● What you need to do: Nothing in the data should change when you return it, but leave the pictures out.

● Data lines:
---+---

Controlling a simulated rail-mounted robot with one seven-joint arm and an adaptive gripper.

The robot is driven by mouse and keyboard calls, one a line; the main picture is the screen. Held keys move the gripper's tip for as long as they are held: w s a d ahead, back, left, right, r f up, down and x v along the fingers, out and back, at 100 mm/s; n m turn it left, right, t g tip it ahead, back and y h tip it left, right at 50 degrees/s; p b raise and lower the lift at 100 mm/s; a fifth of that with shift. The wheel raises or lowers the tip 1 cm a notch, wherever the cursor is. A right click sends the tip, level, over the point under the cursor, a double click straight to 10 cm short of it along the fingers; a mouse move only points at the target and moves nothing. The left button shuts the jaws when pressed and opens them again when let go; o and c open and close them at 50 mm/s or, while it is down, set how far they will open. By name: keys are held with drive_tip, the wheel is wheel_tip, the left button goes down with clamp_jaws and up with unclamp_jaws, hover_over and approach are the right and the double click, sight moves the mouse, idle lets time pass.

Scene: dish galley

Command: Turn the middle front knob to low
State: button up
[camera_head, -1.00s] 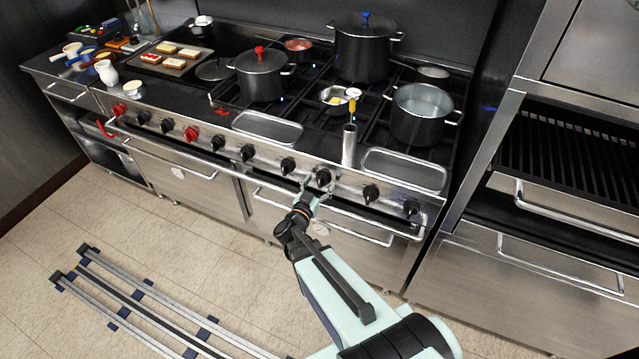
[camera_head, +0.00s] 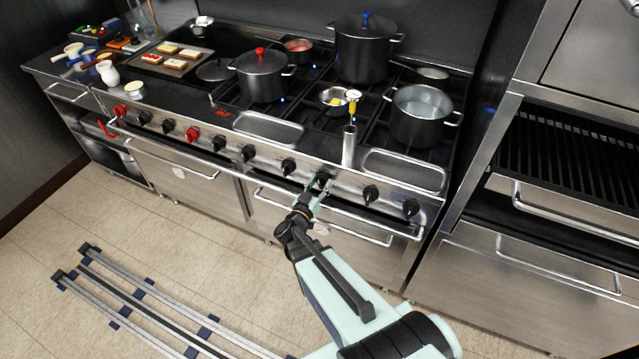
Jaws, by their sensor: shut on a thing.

---+---

● Response below:
Controlling a simulated rail-mounted robot with one seven-joint arm and an adaptive gripper.

The robot is driven by mouse and keyboard calls, one a line; the main picture is the screen. Held keys move the gripper's tip for as long as they are held: w s a d ahead, back, left, right, r f up, down and x v along the fingers, out and back, at 100 mm/s; n m turn it left, right, t g tip it ahead, back and y h tip it left, right at 50 degrees/s; p b raise and lower the lift at 100 mm/s; a fifth of that with shift. The wheel raises or lowers the tip 1 cm a notch, wherever the cursor is. A right click sends the tip, level, over the point under the cursor, a double click straight to 10 cm short of it along the fingers; a mouse move only points at the target and moves nothing. The left button shuts the jaws when pressed and opens them again when let go; o and c open and close them at 50 mm/s or, while it is down, set how far they will open. By name: keys are held with drive_tip, the wheel is wheel_tip, the left button goes down with clamp_jaws and up with unclamp_jaws, hover_over and approach are the right and the double click, sight moves the mouse, idle lets time pass.

Scene: dish galley

Command: Turn the middle front knob to low
State: button up
[camera_head, -1.00s] 
[camera_head, +0.00s] 
Jaws, by their sensor: shut on a thing.

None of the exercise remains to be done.